**PROBLEM TO SOLVE:**
Identify and reproduce every line holding the string "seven".
>> Start
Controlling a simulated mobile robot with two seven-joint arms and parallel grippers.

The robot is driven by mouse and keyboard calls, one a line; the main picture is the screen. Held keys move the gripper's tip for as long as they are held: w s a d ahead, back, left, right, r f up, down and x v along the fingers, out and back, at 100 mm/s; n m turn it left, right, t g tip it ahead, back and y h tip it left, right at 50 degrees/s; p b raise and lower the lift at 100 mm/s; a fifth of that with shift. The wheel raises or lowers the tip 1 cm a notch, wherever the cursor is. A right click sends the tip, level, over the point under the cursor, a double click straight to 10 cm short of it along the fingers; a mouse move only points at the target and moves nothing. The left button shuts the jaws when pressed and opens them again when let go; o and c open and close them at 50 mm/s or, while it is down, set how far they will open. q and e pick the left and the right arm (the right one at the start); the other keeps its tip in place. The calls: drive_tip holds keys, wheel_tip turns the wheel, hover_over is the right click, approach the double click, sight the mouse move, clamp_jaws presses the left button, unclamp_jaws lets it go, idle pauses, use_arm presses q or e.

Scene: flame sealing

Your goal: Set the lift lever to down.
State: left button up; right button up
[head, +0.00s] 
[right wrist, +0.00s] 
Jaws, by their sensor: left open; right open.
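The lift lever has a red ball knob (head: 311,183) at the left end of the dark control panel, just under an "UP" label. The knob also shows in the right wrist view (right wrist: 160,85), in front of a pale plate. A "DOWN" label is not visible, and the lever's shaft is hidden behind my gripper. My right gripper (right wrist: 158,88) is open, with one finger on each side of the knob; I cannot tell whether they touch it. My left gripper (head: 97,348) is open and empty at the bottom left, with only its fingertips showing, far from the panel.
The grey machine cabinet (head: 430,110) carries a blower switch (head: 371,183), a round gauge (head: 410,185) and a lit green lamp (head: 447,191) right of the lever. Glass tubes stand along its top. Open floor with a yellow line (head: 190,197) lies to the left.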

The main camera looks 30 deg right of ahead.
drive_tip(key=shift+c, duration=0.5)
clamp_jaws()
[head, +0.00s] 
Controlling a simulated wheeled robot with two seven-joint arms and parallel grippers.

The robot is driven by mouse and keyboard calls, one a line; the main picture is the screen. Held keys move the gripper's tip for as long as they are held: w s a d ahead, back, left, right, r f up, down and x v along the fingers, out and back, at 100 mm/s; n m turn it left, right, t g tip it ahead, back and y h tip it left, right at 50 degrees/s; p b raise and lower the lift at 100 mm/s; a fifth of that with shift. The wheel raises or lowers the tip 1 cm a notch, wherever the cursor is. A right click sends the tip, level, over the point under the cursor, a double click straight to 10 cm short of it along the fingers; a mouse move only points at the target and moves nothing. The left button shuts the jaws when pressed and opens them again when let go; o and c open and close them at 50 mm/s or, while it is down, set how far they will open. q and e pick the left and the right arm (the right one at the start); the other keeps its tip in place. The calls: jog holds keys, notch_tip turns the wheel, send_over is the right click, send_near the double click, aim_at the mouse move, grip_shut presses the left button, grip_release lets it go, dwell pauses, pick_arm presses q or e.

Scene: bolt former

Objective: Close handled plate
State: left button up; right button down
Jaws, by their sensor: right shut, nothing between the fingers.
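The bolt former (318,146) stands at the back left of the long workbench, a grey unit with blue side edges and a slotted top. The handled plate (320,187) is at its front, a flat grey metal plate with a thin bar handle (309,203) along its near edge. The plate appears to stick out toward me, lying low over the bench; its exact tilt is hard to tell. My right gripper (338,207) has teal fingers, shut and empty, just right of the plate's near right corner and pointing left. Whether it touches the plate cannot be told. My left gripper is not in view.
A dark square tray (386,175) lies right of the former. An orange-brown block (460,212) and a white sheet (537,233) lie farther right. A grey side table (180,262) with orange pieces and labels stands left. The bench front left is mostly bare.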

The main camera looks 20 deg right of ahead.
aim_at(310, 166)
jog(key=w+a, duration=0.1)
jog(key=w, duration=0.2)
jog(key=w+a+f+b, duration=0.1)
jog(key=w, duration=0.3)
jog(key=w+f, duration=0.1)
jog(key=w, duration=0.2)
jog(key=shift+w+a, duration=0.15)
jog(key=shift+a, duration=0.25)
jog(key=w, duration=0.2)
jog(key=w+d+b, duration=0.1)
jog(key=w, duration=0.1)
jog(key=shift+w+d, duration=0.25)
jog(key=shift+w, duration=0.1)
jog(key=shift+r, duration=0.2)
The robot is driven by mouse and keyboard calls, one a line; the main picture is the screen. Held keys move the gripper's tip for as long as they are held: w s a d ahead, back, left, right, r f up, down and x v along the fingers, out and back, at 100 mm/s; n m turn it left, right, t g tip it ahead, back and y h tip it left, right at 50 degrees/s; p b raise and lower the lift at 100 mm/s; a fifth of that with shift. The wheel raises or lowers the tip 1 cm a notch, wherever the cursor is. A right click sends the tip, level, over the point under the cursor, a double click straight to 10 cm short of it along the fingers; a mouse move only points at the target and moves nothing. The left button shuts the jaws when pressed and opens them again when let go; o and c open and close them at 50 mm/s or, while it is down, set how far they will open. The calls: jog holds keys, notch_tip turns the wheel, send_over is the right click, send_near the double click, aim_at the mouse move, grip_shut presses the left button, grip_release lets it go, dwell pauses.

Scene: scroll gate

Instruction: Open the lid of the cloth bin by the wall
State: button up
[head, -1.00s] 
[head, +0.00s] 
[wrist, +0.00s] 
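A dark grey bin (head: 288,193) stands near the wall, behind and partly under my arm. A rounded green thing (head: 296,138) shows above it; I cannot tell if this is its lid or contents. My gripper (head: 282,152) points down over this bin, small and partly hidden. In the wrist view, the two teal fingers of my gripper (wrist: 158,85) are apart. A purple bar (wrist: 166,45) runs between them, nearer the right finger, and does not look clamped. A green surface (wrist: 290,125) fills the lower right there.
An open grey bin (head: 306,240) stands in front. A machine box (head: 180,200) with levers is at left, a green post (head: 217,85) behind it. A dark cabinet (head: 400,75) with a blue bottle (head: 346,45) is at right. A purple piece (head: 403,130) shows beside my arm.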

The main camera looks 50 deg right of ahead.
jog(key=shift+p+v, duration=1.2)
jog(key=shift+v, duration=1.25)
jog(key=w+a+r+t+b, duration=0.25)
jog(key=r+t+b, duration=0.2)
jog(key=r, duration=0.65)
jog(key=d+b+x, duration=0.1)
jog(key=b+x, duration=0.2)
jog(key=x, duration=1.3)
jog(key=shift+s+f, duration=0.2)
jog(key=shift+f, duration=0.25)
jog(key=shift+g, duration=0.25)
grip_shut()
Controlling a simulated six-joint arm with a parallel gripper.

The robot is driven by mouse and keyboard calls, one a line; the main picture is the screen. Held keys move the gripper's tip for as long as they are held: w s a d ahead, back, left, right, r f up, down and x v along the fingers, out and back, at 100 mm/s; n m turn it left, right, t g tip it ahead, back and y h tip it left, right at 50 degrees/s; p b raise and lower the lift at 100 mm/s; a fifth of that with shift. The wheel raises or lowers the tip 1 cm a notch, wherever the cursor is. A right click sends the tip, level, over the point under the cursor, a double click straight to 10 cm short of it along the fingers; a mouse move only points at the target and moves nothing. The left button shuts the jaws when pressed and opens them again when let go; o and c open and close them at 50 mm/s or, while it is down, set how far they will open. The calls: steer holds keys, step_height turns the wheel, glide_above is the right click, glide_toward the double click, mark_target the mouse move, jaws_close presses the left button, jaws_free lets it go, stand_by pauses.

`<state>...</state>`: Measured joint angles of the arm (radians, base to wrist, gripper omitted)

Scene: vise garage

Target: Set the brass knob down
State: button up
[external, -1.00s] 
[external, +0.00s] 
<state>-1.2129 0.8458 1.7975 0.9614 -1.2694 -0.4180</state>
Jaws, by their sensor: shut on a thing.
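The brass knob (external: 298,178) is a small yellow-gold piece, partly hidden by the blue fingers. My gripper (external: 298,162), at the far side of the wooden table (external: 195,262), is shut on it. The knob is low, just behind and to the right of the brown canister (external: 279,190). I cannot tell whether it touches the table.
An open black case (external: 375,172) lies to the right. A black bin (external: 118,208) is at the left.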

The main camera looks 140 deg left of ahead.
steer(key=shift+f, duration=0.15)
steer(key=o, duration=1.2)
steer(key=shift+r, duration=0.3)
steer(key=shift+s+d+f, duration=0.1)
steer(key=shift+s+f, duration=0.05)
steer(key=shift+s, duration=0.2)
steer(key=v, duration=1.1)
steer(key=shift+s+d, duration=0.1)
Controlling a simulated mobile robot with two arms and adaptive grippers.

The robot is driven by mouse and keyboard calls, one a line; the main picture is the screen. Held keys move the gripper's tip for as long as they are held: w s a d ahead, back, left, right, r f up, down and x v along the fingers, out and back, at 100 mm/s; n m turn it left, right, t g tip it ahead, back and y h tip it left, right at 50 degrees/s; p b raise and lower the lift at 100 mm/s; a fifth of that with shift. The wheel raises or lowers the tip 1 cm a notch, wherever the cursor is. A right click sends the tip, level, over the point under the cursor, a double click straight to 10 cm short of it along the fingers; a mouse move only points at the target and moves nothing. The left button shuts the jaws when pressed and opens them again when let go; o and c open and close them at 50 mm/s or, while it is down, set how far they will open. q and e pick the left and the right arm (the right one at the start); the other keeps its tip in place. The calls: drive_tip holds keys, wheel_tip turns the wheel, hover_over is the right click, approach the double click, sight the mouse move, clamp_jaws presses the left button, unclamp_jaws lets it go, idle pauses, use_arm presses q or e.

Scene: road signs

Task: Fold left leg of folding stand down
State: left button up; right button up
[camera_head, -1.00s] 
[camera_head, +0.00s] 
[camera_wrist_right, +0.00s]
>> End
**REPLY TO THE EXERCISE:**
Controlling a simulated mobile robot with two seven-joint arms and parallel grippers.
Controlling a simulated wheeled robot with two seven-joint arms and parallel grippers.

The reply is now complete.